Killers deserved life term, court told
TWO convicted murderers challenging their mandatory life sentences could not argue their crimes were at the lower end of the murder spectrum, the State argued.
The Supreme Court heard that killers Peter Whelan and Paul Lynch were contending there were different types of murders -- and therefore a mandatory sentence breached the constitutional principle of proportionality.
But Brian Murray, for the State, said that a "serious and mandatory" life sentence was given due to the the impact and intention of a murder.
It was the State's case there was no legal authority to support the two men's claim for proportionality in relation to persons convicted of murder.
The murders committed by both fully merited a punitive life sentence and, in Whelan's case, it was difficult to imagine "a more heinous crime of murder", he told the court.
The claims were made on the closing day of the appeal to the Supreme Court, which yesterday reserved judgment.
Whelan pleaded guilty in 2002 to the murder of student Nicola Sweeney (20) at her home in Rochestown, Cork.
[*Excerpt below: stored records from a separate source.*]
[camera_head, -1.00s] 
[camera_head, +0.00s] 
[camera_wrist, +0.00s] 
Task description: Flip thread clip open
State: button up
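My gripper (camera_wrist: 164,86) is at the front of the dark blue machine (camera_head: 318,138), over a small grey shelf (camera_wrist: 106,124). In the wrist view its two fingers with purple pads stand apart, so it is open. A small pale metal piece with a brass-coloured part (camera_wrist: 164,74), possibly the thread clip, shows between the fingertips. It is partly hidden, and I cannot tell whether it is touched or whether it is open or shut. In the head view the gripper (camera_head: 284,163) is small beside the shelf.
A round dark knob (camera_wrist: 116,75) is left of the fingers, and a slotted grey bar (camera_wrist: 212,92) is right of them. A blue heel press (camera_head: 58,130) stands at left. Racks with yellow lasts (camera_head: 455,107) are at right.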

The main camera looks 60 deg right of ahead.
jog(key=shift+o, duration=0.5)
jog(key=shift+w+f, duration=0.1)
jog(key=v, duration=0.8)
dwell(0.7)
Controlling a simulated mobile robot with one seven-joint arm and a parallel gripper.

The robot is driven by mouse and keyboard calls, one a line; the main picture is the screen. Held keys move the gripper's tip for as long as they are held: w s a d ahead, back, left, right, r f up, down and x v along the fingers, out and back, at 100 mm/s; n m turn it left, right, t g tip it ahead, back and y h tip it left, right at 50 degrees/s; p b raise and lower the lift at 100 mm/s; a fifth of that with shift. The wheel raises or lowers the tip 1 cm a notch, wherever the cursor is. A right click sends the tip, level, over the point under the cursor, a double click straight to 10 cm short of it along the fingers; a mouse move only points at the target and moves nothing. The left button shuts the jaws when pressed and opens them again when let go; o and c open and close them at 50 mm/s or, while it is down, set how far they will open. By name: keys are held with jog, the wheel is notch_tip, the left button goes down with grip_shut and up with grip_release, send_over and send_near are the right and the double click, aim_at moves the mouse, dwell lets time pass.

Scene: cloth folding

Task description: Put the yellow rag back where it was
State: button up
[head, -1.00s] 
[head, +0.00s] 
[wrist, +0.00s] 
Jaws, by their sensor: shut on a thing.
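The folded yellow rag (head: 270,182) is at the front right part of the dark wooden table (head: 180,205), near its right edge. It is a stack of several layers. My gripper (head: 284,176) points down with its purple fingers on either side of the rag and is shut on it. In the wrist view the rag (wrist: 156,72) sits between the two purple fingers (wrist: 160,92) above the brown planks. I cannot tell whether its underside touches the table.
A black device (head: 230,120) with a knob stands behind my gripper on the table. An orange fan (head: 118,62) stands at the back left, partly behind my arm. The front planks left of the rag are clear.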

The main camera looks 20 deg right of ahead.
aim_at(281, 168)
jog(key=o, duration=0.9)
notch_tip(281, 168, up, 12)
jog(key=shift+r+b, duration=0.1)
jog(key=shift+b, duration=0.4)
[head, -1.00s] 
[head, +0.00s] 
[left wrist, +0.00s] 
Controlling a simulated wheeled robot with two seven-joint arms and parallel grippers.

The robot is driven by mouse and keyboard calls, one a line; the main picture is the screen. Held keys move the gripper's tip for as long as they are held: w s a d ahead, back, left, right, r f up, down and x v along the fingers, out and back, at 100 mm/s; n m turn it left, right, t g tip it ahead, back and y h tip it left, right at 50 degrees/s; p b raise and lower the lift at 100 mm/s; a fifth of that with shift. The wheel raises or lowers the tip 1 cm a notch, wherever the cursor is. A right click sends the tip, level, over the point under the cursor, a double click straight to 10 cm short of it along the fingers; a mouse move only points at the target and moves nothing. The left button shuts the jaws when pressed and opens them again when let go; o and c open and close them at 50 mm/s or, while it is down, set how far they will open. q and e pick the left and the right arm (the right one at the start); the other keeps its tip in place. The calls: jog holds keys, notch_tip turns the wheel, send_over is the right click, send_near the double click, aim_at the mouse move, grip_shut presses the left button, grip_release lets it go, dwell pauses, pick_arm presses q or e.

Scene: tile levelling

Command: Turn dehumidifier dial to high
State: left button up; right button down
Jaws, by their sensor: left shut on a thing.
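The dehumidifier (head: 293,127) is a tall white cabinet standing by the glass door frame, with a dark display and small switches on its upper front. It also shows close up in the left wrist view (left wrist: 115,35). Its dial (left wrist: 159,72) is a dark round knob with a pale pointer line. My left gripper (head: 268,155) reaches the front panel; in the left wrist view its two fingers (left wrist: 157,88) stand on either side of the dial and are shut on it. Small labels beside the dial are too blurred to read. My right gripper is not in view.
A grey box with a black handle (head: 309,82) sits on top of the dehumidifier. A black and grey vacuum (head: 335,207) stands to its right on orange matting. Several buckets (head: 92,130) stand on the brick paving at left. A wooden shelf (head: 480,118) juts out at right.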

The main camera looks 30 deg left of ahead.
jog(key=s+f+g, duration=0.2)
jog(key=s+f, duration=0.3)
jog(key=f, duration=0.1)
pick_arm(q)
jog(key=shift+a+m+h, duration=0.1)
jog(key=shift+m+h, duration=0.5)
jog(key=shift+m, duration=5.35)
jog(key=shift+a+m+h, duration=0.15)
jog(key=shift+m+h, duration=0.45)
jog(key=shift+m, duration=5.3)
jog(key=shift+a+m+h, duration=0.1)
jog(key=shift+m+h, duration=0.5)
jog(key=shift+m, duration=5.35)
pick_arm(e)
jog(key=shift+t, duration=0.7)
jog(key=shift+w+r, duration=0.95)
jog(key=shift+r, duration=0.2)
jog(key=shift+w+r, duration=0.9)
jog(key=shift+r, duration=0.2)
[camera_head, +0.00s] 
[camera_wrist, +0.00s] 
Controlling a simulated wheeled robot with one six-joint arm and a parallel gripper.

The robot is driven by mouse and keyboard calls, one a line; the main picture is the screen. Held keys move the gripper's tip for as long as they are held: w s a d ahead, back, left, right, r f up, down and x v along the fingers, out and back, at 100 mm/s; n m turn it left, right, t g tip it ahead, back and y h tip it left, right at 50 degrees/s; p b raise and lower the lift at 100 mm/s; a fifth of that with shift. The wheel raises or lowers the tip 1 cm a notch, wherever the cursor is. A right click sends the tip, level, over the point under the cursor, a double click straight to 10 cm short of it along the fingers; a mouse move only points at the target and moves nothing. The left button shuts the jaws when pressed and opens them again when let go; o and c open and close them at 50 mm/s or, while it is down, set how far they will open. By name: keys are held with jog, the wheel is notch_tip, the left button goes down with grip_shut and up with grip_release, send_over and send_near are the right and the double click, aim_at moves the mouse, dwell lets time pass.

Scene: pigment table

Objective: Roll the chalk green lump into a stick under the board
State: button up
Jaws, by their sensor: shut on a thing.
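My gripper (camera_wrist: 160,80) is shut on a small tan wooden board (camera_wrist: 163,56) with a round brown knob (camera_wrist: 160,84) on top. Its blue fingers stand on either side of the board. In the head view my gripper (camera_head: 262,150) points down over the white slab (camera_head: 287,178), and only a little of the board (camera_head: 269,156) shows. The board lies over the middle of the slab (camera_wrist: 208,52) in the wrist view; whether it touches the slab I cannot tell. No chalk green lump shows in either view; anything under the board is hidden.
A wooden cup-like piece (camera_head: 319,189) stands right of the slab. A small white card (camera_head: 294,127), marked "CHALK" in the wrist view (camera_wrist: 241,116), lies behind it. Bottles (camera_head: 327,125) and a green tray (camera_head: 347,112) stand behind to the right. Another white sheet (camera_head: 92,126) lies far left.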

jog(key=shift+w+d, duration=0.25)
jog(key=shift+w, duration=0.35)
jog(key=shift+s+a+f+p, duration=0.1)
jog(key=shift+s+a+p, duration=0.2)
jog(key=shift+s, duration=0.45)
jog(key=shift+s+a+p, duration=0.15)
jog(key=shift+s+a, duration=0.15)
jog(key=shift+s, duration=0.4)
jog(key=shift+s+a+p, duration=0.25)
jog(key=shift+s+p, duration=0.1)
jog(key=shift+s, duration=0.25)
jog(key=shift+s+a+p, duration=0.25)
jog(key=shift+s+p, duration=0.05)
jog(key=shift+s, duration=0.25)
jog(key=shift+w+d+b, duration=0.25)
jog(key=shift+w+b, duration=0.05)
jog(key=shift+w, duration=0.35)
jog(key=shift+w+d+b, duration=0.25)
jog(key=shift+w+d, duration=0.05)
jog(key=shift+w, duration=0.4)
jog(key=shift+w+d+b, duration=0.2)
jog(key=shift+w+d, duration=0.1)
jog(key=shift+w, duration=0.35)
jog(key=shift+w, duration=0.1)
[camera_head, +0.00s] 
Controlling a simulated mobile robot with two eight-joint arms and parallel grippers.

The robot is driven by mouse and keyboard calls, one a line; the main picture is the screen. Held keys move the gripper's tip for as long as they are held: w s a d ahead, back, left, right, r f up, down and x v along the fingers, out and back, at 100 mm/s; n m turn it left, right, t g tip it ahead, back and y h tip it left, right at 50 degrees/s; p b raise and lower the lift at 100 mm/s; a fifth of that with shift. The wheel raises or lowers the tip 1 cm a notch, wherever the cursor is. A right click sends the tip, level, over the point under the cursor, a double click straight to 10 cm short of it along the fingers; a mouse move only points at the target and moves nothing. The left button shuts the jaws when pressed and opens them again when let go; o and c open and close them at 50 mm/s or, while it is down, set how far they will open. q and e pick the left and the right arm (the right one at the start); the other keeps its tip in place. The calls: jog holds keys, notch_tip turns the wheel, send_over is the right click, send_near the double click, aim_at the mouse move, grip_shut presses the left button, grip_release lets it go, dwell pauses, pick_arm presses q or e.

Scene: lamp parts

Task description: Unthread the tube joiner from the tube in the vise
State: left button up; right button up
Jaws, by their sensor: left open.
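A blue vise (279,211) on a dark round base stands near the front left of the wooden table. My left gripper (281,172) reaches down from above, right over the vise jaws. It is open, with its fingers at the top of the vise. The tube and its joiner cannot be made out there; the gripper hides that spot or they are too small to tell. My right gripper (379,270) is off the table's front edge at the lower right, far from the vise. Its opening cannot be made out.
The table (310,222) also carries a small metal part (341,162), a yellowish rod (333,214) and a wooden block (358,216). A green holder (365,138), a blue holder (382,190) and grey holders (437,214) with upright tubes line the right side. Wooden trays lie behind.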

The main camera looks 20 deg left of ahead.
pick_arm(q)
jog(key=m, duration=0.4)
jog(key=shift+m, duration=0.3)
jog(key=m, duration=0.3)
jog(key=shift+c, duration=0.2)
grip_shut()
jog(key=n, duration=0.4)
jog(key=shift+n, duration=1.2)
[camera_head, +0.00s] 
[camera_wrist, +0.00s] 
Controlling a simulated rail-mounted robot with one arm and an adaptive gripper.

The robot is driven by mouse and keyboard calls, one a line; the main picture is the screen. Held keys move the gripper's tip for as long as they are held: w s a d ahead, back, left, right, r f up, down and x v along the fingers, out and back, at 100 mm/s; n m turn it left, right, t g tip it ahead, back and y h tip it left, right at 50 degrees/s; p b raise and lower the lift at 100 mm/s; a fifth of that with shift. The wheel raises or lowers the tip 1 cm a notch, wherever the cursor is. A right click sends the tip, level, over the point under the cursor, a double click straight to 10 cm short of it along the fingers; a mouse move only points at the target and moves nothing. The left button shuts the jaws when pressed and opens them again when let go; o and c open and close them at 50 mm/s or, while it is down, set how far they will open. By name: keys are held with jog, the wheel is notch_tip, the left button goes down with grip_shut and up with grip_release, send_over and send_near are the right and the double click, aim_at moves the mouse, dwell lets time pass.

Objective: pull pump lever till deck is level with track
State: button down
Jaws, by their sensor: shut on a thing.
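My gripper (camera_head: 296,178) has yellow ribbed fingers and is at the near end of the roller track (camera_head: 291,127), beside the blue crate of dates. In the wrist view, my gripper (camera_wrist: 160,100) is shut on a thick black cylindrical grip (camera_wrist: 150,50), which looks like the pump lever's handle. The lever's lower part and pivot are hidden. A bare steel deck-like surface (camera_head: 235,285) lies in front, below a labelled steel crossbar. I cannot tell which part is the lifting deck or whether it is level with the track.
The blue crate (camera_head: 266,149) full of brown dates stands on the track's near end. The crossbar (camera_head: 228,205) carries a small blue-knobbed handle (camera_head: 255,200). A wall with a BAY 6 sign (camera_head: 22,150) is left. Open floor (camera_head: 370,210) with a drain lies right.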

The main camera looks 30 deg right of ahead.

He was also jailed for 15 years for the attempted murder of her friend Sinead O'Leary. The Court of Criminal Appeal later decided the 15-year sentence should run consecutively to the life term.
Lynch pleaded guilty in 1997 to murdering Donegal pensioner William Campbell (77) in September 1995. Mr Campbell died after he was repeatedly struck on the head with a saucepan in a robbery.
The men had asked the Supreme Court to overturn a High Court finding, which said that the mandatory life term does not breach their rights.